There was good support from the UK military, including two Harrier GR7As, 100 and 208(R) Squadron Hawk T1s, a 43 Squadron Tornado F3, a 41(R) Squadron Tornado GR4, 72(R) and 207(R) Squadron Tucano T1s, a 45(R) Squadron King Air and a 28 Squadron Merlin HC3, whilst resident 32(TR) Squadron really entered into the spirit of things by putting their full fleet of three highly polished A109Es on display and even went to the trouble of lining them up in echelon formation. However, the centre of attention for many enthusiasts that afternoon just had to be the specially marked Hawk T1 from 19(R) Squadron - in commemoration of the seventieth anniversary of the first entry into RAF service of the Spitfire with 19 Squadron at Duxford way back in 1938, XX184 has been specially painted in an almost identical colour scheme, complete with yellow '19' on the tail and looked, quite simply, stunning.

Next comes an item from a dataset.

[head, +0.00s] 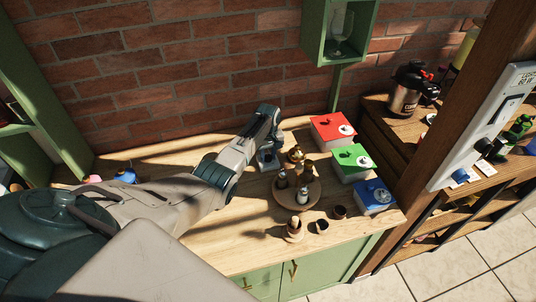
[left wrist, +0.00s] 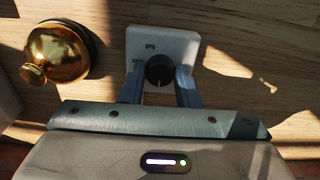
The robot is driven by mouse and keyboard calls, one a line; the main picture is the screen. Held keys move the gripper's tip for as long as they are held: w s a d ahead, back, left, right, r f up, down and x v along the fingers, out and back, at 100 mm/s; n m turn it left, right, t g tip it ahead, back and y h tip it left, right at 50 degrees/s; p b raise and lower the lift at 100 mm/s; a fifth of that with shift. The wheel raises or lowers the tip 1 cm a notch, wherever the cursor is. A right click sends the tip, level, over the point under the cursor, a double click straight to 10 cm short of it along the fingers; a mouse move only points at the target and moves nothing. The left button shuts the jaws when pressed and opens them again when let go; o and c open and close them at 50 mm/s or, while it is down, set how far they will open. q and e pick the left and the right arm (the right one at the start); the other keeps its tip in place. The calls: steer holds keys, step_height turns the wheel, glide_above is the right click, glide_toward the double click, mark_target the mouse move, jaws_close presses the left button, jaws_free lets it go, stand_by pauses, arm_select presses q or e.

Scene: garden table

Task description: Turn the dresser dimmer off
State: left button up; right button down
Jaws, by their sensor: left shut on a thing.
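The dresser dimmer is a white plate (left wrist: 178,45) with a round black knob (left wrist: 159,70), near the top middle of the left wrist view. Small dark lettering shows on the plate, too blurred to read surely. My left gripper (left wrist: 159,80) is shut on the knob, with one blue-grey finger on each side of it. In the head view my left gripper (head: 268,163) reaches down to the dresser top (head: 230,240), left of the brass bell (head: 296,154), and mostly hides the dimmer. My right gripper is in neither view.
The brass bell stands close by in the left wrist view (left wrist: 58,52). A round wooden tray (head: 283,201) with bottles stands in front. Red (head: 333,124), green (head: 350,158) and blue (head: 374,194) boxes line the right. A green shelf box (head: 312,35) hangs above.

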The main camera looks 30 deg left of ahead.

There was one other colourful machine making a welcome appearance, namely the Meteor T7 test bed from Martin Baker. Having supported the event since the beginning with attendance from their beautiful all-black Meteor WA638 for the last two years, it was wonderful to once again get the opportunity to see their other example WL419, still resplendent in silver and day-glo red. Additionally, there were also a few privately owned machines on display including a pair of Gnat T1s, Jet Provost T3A, Bulldog T1, Scout AH1, Dragon Rapide, Proctor as well as a very smart looking ex-Singaporean Strikemaster for added interest.

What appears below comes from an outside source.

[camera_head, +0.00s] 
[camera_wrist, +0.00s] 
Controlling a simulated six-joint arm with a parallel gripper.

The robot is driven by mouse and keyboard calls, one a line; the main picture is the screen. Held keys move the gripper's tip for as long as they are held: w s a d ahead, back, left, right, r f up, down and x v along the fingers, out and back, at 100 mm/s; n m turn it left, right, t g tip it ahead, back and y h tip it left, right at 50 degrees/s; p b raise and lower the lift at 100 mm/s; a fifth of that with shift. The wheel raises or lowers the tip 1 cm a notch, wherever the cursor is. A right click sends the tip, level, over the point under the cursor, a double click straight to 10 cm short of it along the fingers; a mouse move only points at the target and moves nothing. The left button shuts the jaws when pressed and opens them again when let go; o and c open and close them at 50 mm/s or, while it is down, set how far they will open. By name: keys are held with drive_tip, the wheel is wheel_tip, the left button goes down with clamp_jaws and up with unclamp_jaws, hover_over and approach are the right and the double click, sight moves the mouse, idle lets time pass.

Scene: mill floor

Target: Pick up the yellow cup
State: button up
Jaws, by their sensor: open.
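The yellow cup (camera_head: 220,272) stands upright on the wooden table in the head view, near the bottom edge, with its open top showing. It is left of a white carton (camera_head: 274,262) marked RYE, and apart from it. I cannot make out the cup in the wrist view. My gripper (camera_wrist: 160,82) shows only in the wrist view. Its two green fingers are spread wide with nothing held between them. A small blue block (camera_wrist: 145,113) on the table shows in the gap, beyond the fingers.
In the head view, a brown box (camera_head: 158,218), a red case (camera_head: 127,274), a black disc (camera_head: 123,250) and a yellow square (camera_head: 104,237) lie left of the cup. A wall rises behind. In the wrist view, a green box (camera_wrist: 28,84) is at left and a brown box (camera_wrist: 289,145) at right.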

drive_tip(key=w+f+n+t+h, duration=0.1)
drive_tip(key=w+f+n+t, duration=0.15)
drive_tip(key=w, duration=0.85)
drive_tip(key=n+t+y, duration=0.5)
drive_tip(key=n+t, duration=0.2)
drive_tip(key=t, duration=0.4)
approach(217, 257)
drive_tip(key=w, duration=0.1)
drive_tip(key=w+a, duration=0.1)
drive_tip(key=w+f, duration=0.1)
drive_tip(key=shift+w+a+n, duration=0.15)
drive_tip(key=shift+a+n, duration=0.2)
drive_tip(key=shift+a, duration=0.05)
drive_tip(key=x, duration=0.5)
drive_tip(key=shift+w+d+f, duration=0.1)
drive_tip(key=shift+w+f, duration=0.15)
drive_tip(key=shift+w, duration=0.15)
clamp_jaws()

All in all, with such an irresistible combination of interesting aircraft and gorgeous sunshine, the event once again provided everyone with a thoroughly enjoyable day. Full marks yet again to the hard working organisers and volunteers who, in three years, have now firmly established this event in the calendar - an event which, in your scribe's view, has rapidly achieved the status of an event not to be missed.